The Latest from Amazon

Josie Leavitt -- July 29th, 2013

Amazon has done it again. As Shelf Awareness pointed out this past Saturday, Amazon has pretty much decided to see if they can crush a little more spirit out of bricks and mortar stores by increasing the discounts offered on bestsellers to be upwards of 70%. But as the owner of an independent bookstore, I cannot help but feel ill will towards this company.

No one can compete with these discounts. This ridiculousness started because Overstock began an anti-Amazon campaign that it says “will last indefinitely… by slashing prices on bestsellers.”  While these savings are a boon to book buyers on a budget, it will have a horrible ripple-down effect for indies.  No indie I know can afford to sell a book at a 20-40% loss. There is just no way that math works. And honestly, how can it really work for them? For that matter, how can a company operate at a loss for so often and stay remain a major player in the industry?

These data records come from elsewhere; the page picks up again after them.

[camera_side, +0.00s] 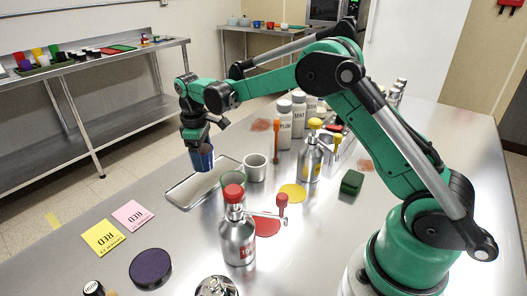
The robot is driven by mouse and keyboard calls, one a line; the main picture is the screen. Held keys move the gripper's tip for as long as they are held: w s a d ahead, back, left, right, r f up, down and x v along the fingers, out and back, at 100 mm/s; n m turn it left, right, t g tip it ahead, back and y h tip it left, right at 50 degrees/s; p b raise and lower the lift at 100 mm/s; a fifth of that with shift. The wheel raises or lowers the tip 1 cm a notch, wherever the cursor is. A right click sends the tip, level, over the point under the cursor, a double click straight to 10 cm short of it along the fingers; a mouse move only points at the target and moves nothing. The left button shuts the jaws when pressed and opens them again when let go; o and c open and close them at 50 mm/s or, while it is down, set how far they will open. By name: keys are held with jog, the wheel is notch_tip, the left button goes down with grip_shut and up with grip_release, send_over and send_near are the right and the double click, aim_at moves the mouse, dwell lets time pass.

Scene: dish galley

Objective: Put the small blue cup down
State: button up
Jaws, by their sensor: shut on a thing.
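The small blue cup (202,161) is in my gripper (199,151), which is shut on it from above. The cup hangs upright over the far left end of a shallow metal tray (185,193). I cannot tell whether its base touches the tray or is a little above it. The inside of the cup is hidden by the gripper.
A grey-white cup (255,168) and a green cup (232,184) stand by the tray's right side. A red-topped metal pump bottle (236,230) stands in front. Yellow and pink notes (132,214) and a purple disc (150,267) lie at the left. The counter between notes and tray is clear.

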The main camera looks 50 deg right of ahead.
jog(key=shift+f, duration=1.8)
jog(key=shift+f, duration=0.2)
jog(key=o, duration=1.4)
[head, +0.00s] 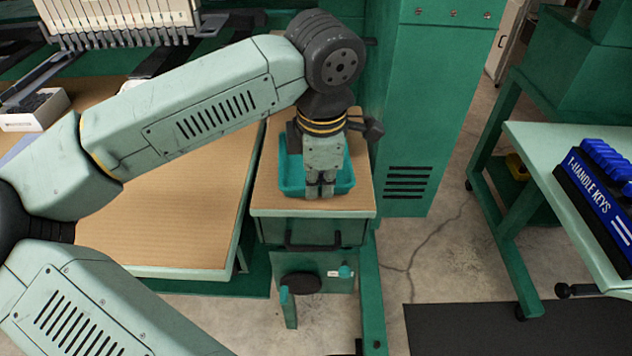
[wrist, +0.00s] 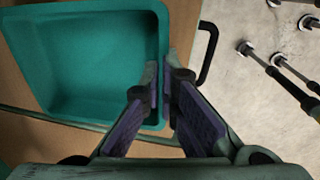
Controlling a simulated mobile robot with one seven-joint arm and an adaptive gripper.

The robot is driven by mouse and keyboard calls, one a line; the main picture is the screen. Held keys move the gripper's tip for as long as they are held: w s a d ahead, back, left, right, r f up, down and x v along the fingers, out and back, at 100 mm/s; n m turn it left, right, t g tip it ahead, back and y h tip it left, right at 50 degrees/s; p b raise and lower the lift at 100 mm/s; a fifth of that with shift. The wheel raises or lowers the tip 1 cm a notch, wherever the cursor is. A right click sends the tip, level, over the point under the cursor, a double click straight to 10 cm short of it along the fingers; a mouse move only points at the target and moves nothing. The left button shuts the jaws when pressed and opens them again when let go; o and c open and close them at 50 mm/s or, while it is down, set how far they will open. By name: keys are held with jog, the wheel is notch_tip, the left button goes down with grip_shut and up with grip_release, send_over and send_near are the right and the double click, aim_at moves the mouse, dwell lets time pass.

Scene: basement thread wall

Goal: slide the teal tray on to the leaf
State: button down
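The teal tray (head: 291,172) lies upright on a narrow wood-topped surface (head: 265,196) beside a wider wood-topped table. It also shows in the wrist view (wrist: 85,60), empty where visible, with its lower side close to the seam between the two tops. I cannot tell for sure which top is the leaf. My gripper (head: 320,188) points down at the tray's front wall. In the wrist view my gripper (wrist: 163,85) has one finger inside the tray and one outside, closed on the wall. The arm hides part of the tray in the head view.
The wide table (head: 185,205) is mostly bare, with a white box (head: 35,110) at its far left. A dark drawer handle (head: 312,241) juts out below the narrow top. A green cabinet (head: 425,120) stands to its right. A bench with blue-handled keys (head: 600,185) is farther right.

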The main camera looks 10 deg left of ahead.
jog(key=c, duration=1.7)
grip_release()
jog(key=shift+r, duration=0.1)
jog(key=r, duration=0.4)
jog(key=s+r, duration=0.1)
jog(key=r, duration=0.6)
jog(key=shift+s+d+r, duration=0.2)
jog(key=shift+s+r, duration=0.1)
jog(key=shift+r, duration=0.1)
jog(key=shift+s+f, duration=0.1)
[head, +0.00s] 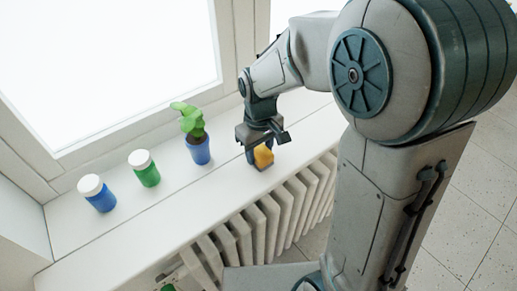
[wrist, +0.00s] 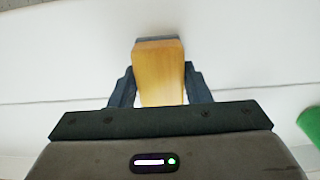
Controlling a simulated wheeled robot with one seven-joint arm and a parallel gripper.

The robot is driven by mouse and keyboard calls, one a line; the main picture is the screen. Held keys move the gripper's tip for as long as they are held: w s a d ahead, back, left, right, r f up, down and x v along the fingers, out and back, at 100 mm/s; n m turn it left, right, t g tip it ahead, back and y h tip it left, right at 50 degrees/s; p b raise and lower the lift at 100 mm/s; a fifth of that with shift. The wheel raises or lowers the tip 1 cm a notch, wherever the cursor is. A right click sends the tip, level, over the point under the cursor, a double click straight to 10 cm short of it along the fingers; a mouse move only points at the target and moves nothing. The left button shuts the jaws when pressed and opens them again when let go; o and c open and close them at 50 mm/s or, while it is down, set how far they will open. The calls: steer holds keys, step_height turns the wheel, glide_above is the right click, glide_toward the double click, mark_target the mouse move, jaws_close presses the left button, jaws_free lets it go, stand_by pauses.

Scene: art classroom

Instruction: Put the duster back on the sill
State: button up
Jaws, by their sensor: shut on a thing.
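The duster (head: 263,157) has a yellow-orange wooden body with a dark edge. It is between the fingers of my gripper (head: 258,151), which is shut on it. In the wrist view the duster's wooden back (wrist: 159,72) shows between the two dark fingers (wrist: 158,88), with a grey strip at its far end. The white sill (head: 120,226) runs below the window. The duster is at the sill's front side, above the radiator; whether it touches the sill cannot be told.
A radiator (head: 262,222) stands below the sill's front edge. The sill between the pot and my gripper is clear.

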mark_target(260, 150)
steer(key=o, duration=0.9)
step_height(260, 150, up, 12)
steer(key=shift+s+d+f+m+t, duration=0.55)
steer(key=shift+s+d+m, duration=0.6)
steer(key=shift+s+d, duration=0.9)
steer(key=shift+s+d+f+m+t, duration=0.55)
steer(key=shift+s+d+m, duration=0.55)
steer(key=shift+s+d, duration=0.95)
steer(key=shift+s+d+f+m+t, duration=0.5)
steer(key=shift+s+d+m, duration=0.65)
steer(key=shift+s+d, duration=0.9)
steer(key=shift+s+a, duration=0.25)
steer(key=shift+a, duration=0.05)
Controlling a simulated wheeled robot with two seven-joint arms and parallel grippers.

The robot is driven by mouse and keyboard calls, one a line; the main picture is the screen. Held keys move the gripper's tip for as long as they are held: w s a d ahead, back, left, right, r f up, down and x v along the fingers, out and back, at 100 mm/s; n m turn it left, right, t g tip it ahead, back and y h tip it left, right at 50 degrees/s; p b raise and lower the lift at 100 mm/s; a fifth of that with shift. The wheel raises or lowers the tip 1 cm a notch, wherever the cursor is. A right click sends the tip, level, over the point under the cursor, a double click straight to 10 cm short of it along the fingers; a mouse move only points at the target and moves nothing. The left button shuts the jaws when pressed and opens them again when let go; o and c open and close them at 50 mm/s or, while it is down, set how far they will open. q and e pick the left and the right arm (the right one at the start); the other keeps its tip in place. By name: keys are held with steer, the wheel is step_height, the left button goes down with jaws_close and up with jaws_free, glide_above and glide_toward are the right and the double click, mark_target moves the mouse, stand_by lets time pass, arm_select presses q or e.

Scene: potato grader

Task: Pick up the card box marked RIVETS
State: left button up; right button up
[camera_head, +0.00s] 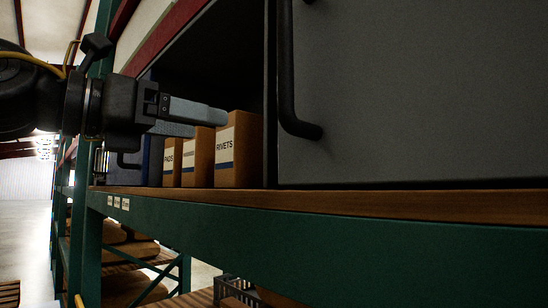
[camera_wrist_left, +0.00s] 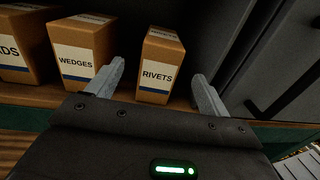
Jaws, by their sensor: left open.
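The card box marked RIVETS (camera_head: 237,152) stands upright on the wooden shelf, the rightmost of a row of card boxes. It has a white label with a blue band. In the left wrist view the RIVETS box (camera_wrist_left: 159,68) sits between my two spread fingers, apart from both. My left gripper (camera_head: 205,118) is open and empty; in the head view its fingers reach in front of the upper part of the boxes. In the left wrist view the left gripper (camera_wrist_left: 158,90) has a finger on each side of the box. My right gripper is not in view.
A WEDGES box (camera_wrist_left: 80,52) stands left of RIVETS, with another box (camera_wrist_left: 22,45) beyond it. A grey cabinet door (camera_head: 420,85) with a dark handle (camera_head: 288,75) is close on the right. The wooden shelf edge (camera_head: 380,200) runs along a green beam (camera_head: 330,245).

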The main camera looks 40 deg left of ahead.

I have no idea. I do know that last week in my Ingram shipment I received an invoice meant for the Amazon distribution center in Lexington, Ky.  This was a fascinating read. There was absolutely no discount information on the paper. None. I’m not sure how they receive books in Lexington, but at most stores the invoice total and what’s in your computer have to match. That’s pretty hard to without any information. The blank discount fields highlighted to me the difference between us and them.

I pay a certain amount for each book, usually getting about a 40-45% discount from the publishers. I sell the book for list price, or 20% off if they’re bestsellers. I can’t give more away. This is something customers don’t always understand. I can hear this week’s conversations at the register. “How much is Inferno?” “With the 20% off it’s $23.96 plus tax. So it comes to $25.39.” The customer will look sheepish. He shops at Amazon and knows it’s cheaper there. He might say, “You know, it’s $11.65 at Amazon and I don’t have to pay sales tax.”

There is nothing you can say in the face of that. Nothing.

Really, why would someone spend almost $14 more for the exact same book? And while savings this steep will not be found on the vast majority of books that Amazon sells, the perception will be that they do. Customers will wonder why my books are so expensive. Again, there is nothing I can do about that.

It will be a hard week at the brick and mortar stores.